— Begin Provided material —
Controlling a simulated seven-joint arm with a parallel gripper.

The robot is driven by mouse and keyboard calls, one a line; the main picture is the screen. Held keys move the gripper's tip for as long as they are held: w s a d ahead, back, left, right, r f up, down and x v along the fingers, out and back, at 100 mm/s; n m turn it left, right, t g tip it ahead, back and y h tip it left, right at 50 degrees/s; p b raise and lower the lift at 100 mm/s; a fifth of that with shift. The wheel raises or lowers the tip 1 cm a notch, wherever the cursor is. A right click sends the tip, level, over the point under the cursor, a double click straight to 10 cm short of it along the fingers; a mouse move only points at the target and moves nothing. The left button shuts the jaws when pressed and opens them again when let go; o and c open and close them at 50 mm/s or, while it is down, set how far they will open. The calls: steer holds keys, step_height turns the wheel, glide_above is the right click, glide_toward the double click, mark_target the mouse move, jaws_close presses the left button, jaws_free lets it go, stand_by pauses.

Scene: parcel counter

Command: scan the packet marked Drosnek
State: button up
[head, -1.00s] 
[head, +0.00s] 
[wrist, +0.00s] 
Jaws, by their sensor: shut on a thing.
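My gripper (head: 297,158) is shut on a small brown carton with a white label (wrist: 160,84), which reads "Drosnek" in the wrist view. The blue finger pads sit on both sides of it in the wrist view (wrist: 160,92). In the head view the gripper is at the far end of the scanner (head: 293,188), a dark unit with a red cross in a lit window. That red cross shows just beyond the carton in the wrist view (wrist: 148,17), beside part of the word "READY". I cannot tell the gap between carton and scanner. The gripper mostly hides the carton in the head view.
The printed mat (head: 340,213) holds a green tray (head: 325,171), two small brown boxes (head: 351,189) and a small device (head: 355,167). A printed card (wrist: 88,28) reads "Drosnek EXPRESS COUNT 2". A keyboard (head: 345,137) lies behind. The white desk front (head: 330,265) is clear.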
— End Provided material —
> [What is being asked]
Go through the material above line by line and copy it exactly.

> [Answer for this exercise]
Controlling a simulated seven-joint arm with a parallel gripper.

The robot is driven by mouse and keyboard calls, one a line; the main picture is the screen. Held keys move the gripper's tip for as long as they are held: w s a d ahead, back, left, right, r f up, down and x v along the fingers, out and back, at 100 mm/s; n m turn it left, right, t g tip it ahead, back and y h tip it left, right at 50 degrees/s; p b raise and lower the lift at 100 mm/s; a fifth of that with shift. The wheel raises or lowers the tip 1 cm a notch, wherever the cursor is. A right click sends the tip, level, over the point under the cursor, a double click straight to 10 cm short of it along the fingers; a mouse move only points at the target and moves nothing. The left button shuts the jaws when pressed and opens them again when let go; o and c open and close them at 50 mm/s or, while it is down, set how far they will open. The calls: steer holds keys, step_height turns the wheel, glide_above is the right click, glide_toward the double click, mark_target the mouse move, jaws_close presses the left button, jaws_free lets it go, stand_by pauses.

Scene: parcel counter

Command: scan the packet marked Drosnek
State: button up
[head, -1.00s] 
[head, +0.00s] 
[wrist, +0.00s] 
Jaws, by their sensor: shut on a thing.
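My gripper (head: 297,158) is shut on a small brown carton with a white label (wrist: 160,84), which reads "Drosnek" in the wrist view. The blue finger pads sit on both sides of it in the wrist view (wrist: 160,92). In the head view the gripper is at the far end of the scanner (head: 293,188), a dark unit with a red cross in a lit window. That red cross shows just beyond the carton in the wrist view (wrist: 148,17), beside part of the word "READY". I cannot tell the gap between carton and scanner. The gripper mostly hides the carton in the head view.
The printed mat (head: 340,213) holds a green tray (head: 325,171), two small brown boxes (head: 351,189) and a small device (head: 355,167). A printed card (wrist: 88,28) reads "Drosnek EXPRESS COUNT 2". A keyboard (head: 345,137) lies behind. The white desk front (head: 330,265) is clear.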

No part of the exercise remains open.